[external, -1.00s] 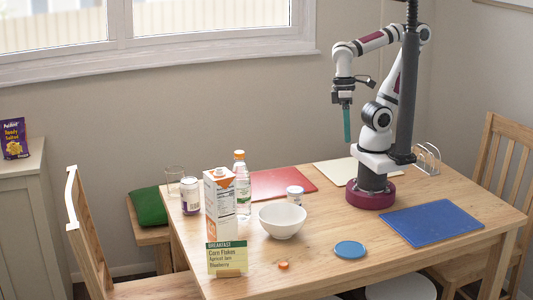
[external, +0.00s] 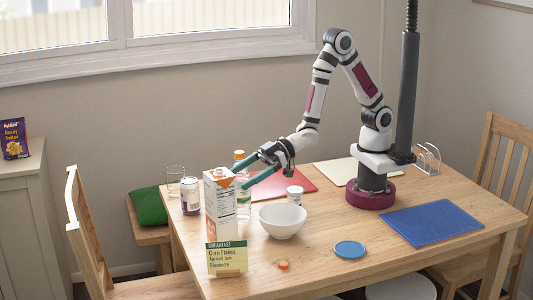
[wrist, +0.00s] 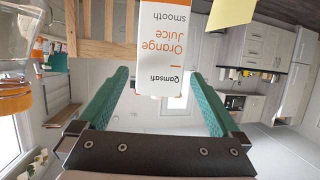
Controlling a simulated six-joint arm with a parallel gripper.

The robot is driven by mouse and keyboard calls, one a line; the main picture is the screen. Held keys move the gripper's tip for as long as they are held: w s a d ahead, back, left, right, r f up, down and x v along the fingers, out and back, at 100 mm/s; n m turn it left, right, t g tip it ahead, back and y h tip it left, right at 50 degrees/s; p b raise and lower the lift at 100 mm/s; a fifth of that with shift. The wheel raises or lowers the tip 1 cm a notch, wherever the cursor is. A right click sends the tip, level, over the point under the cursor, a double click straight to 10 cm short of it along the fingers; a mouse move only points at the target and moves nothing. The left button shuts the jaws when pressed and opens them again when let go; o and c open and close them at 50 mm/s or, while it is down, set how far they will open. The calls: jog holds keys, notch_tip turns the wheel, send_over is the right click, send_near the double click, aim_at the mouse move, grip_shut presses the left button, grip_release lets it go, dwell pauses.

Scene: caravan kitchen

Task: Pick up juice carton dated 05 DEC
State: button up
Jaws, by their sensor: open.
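The juice carton (external: 213,198) stands upright on the left part of the table. It is white and orange with an orange cap. My gripper (external: 240,178) is open and empty, tilted down toward the carton's upper part from the right. In the wrist view the carton lies in line with the gap between the green fingers (wrist: 160,78). I cannot tell whether a finger touches it.
A clear bottle (external: 243,200) with an orange cap stands right behind the carton, close to my fingers. A can (external: 190,196) and a glass (external: 174,178) are behind left. A breakfast card (external: 227,257) stands in front. A white bowl (external: 282,222) and small tub (external: 295,194) are right.

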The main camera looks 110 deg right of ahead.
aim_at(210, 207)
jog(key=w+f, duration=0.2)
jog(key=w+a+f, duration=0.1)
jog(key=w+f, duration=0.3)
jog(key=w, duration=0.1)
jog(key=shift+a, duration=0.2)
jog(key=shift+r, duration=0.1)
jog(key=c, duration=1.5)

+--

▶ _What needs to be done_: Return all of the data exactly as written, and drop the pictures.

▶ _Answer to this problem_:
[external, -1.00s] 
[external, +0.00s] 
[wrist, +0.00s] 
Controlling a simulated six-joint arm with a parallel gripper.

The robot is driven by mouse and keyboard calls, one a line; the main picture is the screen. Held keys move the gripper's tip for as long as they are held: w s a d ahead, back, left, right, r f up, down and x v along the fingers, out and back, at 100 mm/s; n m turn it left, right, t g tip it ahead, back and y h tip it left, right at 50 degrees/s; p b raise and lower the lift at 100 mm/s; a fifth of that with shift. The wheel raises or lowers the tip 1 cm a notch, wherever the cursor is. A right click sends the tip, level, over the point under the cursor, a double click straight to 10 cm short of it along the fingers; a mouse move only points at the target and moves nothing. The left button shuts the jaws when pressed and opens them again when let go; o and c open and close them at 50 mm/s or, while it is down, set how far they will open. The calls: jog holds keys, notch_tip turns the wheel, send_over is the right click, send_near the double click, aim_at the mouse move, grip_shut presses the left button, grip_release lets it go, dwell pauses.

Scene: caravan kitchen

Task: Pick up juice carton dated 05 DEC
State: button up
Jaws, by their sensor: open.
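The juice carton (external: 213,198) stands upright on the left part of the table. It is white and orange with an orange cap. My gripper (external: 240,178) is open and empty, tilted down toward the carton's upper part from the right. In the wrist view the carton lies in line with the gap between the green fingers (wrist: 160,78). I cannot tell whether a finger touches it.
A clear bottle (external: 243,200) with an orange cap stands right behind the carton, close to my fingers. A can (external: 190,196) and a glass (external: 174,178) are behind left. A breakfast card (external: 227,257) stands in front. A white bowl (external: 282,222) and small tub (external: 295,194) are right.

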The main camera looks 110 deg right of ahead.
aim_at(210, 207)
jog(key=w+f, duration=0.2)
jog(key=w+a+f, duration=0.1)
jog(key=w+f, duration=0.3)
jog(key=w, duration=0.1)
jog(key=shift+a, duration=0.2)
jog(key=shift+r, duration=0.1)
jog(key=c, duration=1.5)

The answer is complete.